Objective: Print all entries precisely as they are written.

Material to process:

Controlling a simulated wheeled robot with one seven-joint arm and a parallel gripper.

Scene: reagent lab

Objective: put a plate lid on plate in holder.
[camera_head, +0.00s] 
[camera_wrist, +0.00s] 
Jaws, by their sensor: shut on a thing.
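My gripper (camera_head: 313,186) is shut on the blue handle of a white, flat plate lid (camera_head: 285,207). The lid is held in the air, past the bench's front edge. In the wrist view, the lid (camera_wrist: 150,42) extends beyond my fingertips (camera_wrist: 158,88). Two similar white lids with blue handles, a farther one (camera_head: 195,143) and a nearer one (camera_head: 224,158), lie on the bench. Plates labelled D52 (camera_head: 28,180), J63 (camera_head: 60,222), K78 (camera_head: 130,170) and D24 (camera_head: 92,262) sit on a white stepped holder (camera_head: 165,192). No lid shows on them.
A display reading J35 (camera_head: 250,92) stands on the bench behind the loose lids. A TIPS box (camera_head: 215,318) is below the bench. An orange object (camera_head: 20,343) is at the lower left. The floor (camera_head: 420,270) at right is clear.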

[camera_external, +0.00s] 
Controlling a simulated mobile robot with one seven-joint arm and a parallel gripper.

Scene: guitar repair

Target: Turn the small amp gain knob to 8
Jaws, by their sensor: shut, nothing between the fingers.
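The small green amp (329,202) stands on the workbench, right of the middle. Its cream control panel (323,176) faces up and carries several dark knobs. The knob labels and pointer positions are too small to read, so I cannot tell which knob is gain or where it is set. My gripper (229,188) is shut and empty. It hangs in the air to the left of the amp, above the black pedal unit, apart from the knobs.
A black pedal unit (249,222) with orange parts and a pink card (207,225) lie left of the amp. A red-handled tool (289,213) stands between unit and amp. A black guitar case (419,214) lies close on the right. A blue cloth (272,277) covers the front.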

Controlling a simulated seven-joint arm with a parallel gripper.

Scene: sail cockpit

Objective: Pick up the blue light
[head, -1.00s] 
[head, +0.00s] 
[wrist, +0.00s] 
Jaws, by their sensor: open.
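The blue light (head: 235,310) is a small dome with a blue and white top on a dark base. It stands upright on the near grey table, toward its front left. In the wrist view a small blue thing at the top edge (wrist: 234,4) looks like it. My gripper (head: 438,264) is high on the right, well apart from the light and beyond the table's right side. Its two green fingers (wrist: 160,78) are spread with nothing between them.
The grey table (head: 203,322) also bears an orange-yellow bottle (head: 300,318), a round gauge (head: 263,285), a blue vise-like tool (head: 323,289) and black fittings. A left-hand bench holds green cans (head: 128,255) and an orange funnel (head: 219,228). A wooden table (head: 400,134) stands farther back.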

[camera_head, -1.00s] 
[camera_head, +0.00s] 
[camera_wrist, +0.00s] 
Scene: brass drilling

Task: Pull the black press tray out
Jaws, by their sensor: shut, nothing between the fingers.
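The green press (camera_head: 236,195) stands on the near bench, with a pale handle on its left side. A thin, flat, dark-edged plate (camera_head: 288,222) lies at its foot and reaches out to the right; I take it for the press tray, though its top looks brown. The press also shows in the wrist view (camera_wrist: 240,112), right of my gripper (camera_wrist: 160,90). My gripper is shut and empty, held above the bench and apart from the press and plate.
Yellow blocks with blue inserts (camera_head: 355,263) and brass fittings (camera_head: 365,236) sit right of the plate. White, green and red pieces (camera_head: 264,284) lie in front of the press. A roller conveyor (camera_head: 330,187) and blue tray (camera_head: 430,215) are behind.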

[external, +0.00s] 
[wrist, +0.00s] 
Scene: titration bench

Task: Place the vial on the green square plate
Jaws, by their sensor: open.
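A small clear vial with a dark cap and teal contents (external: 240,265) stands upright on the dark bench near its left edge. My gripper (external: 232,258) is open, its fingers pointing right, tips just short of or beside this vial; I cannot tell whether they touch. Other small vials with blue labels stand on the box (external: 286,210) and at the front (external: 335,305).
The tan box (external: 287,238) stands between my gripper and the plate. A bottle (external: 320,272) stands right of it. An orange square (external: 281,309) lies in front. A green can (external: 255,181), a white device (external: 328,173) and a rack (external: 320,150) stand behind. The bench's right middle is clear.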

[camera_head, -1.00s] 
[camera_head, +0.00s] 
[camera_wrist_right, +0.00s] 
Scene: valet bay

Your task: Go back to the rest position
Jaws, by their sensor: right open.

Output for this task:
Controlling a simulated wheeled robot with one seven-joint arm and a parallel gripper.

Scene: reagent lab

Objective: put a plate lid on plate in holder.
[camera_head, +0.00s] 
[camera_wrist, +0.00s] 
Jaws, by their sensor: shut on a thing.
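My gripper (camera_head: 313,186) is shut on the blue handle of a white, flat plate lid (camera_head: 285,207). The lid is held in the air, past the bench's front edge. In the wrist view, the lid (camera_wrist: 150,42) extends beyond my fingertips (camera_wrist: 158,88). Two similar white lids with blue handles, a farther one (camera_head: 195,143) and a nearer one (camera_head: 224,158), lie on the bench. Plates labelled D52 (camera_head: 28,180), J63 (camera_head: 60,222), K78 (camera_head: 130,170) and D24 (camera_head: 92,262) sit on a white stepped holder (camera_head: 165,192). No lid shows on them.
A display reading J35 (camera_head: 250,92) stands on the bench behind the loose lids. A TIPS box (camera_head: 215,318) is below the bench. An orange object (camera_head: 20,343) is at the lower left. The floor (camera_head: 420,270) at right is clear.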

[camera_external, +0.00s] 
Controlling a simulated mobile robot with one seven-joint arm and a parallel gripper.

Scene: guitar repair

Target: Turn the small amp gain knob to 8
Jaws, by their sensor: shut, nothing between the fingers.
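The small green amp (329,202) stands on the workbench, right of the middle. Its cream control panel (323,176) faces up and carries several dark knobs. The knob labels and pointer positions are too small to read, so I cannot tell which knob is gain or where it is set. My gripper (229,188) is shut and empty. It hangs in the air to the left of the amp, above the black pedal unit, apart from the knobs.
A black pedal unit (249,222) with orange parts and a pink card (207,225) lie left of the amp. A red-handled tool (289,213) stands between unit and amp. A black guitar case (419,214) lies close on the right. A blue cloth (272,277) covers the front.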

Controlling a simulated seven-joint arm with a parallel gripper.

Scene: sail cockpit

Objective: Pick up the blue light
[head, -1.00s] 
[head, +0.00s] 
[wrist, +0.00s] 
Jaws, by their sensor: open.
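The blue light (head: 235,310) is a small dome with a blue and white top on a dark base. It stands upright on the near grey table, toward its front left. In the wrist view a small blue thing at the top edge (wrist: 234,4) looks like it. My gripper (head: 438,264) is high on the right, well apart from the light and beyond the table's right side. Its two green fingers (wrist: 160,78) are spread with nothing between them.
The grey table (head: 203,322) also bears an orange-yellow bottle (head: 300,318), a round gauge (head: 263,285), a blue vise-like tool (head: 323,289) and black fittings. A left-hand bench holds green cans (head: 128,255) and an orange funnel (head: 219,228). A wooden table (head: 400,134) stands farther back.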

[camera_head, -1.00s] 
[camera_head, +0.00s] 
[camera_wrist, +0.00s] 
Scene: brass drilling

Task: Pull the black press tray out
Jaws, by their sensor: shut, nothing between the fingers.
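The green press (camera_head: 236,195) stands on the near bench, with a pale handle on its left side. A thin, flat, dark-edged plate (camera_head: 288,222) lies at its foot and reaches out to the right; I take it for the press tray, though its top looks brown. The press also shows in the wrist view (camera_wrist: 240,112), right of my gripper (camera_wrist: 160,90). My gripper is shut and empty, held above the bench and apart from the press and plate.
Yellow blocks with blue inserts (camera_head: 355,263) and brass fittings (camera_head: 365,236) sit right of the plate. White, green and red pieces (camera_head: 264,284) lie in front of the press. A roller conveyor (camera_head: 330,187) and blue tray (camera_head: 430,215) are behind.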

[external, +0.00s] 
[wrist, +0.00s] 
Scene: titration bench

Task: Place the vial on the green square plate
Jaws, by their sensor: open.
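A small clear vial with a dark cap and teal contents (external: 240,265) stands upright on the dark bench near its left edge. My gripper (external: 232,258) is open, its fingers pointing right, tips just short of or beside this vial; I cannot tell whether they touch. Other small vials with blue labels stand on the box (external: 286,210) and at the front (external: 335,305).
The tan box (external: 287,238) stands between my gripper and the plate. A bottle (external: 320,272) stands right of it. An orange square (external: 281,309) lies in front. A green can (external: 255,181), a white device (external: 328,173) and a rack (external: 320,150) stand behind. The bench's right middle is clear.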

[camera_head, -1.00s] 
[camera_head, +0.00s] 
[camera_wrist_right, +0.00s] 
Scene: valet bay

Your task: Go back to the rest position
Jaws, by their sensor: right open.

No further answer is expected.